GIVEN EXERCISE
Copy each line containing the word "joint" from the records that follow, please.

RECORD EXTRACTS
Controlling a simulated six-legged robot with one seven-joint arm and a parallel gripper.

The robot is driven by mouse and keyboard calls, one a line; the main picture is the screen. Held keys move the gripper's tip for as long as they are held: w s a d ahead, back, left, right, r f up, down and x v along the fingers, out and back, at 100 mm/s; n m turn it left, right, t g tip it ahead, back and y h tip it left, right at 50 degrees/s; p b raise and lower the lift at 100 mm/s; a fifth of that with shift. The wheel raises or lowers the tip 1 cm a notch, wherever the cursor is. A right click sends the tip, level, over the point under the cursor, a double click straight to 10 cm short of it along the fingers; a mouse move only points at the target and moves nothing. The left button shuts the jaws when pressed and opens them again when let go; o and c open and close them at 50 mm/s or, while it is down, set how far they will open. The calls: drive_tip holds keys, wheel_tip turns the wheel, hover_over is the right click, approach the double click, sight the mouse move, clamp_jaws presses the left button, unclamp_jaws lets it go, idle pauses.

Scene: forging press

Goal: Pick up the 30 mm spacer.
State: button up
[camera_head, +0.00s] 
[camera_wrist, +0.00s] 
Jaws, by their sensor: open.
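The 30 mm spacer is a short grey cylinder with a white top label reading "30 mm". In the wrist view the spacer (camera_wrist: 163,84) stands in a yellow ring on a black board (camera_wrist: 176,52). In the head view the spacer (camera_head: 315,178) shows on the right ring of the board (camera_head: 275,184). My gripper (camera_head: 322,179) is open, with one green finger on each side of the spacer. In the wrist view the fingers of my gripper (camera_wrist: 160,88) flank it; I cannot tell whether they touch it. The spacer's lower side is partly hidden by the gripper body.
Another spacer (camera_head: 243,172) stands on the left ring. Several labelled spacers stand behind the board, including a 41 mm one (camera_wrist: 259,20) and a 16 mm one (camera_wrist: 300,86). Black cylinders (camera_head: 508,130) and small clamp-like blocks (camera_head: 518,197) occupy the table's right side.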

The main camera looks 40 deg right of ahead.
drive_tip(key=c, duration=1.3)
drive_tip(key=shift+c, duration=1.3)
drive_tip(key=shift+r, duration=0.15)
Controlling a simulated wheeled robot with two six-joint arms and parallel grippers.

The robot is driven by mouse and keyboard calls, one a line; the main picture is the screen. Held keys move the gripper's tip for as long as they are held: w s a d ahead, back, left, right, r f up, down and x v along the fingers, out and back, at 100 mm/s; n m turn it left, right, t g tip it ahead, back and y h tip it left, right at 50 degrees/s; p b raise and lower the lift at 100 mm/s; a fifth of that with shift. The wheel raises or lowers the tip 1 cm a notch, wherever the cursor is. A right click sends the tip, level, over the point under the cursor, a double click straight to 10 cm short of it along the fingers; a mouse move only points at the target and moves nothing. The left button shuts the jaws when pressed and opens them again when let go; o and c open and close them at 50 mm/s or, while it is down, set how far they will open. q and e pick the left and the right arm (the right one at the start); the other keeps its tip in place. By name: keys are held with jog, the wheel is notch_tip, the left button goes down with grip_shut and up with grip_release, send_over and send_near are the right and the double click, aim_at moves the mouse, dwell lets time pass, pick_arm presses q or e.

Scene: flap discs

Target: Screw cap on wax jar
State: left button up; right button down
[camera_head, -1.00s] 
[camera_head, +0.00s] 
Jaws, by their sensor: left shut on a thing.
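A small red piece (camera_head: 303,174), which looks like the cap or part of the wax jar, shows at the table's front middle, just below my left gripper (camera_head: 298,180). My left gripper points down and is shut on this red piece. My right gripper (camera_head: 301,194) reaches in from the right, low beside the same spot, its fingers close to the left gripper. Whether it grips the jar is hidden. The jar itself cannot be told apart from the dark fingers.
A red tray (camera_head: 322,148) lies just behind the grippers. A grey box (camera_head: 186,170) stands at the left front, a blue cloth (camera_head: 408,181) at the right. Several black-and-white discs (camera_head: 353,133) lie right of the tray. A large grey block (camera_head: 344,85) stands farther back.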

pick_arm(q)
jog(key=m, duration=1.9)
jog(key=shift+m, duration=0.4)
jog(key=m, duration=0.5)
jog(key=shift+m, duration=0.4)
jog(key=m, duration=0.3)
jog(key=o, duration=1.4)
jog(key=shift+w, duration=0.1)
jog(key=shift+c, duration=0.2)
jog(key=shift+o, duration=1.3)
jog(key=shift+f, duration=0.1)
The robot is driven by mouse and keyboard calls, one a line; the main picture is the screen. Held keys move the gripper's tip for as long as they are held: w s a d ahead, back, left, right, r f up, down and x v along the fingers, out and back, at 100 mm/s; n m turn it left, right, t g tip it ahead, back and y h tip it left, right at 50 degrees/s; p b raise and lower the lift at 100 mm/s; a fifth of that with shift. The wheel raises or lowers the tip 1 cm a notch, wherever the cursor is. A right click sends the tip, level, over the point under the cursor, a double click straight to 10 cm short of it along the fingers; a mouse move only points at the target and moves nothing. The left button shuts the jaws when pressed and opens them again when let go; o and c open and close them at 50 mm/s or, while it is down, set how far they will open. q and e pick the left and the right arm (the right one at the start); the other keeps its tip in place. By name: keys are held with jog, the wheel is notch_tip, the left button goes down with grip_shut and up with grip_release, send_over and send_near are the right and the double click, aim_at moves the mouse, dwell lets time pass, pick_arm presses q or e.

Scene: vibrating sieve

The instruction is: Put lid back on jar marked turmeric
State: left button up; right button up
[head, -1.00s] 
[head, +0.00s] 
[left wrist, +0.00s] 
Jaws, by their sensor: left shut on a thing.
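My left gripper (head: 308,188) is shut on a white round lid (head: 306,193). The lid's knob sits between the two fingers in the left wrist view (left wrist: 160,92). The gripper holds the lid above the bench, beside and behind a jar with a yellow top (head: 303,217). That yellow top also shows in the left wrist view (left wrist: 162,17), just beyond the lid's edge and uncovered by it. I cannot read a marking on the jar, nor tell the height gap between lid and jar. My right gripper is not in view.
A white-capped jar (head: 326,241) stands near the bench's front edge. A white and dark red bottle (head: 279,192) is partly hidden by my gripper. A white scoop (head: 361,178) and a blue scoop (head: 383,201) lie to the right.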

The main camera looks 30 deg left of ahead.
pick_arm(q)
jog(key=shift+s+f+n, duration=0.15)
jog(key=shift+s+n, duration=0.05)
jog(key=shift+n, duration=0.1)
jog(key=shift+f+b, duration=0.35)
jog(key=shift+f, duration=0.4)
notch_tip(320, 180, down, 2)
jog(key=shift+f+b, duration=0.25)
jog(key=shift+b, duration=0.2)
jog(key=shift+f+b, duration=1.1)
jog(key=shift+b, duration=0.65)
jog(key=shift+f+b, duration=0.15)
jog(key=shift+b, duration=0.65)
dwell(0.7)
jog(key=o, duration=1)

TASK RESULT
Controlling a simulated six-legged robot with one seven-joint arm and a parallel gripper.
Controlling a simulated wheeled robot with two six-joint arms and parallel grippers.

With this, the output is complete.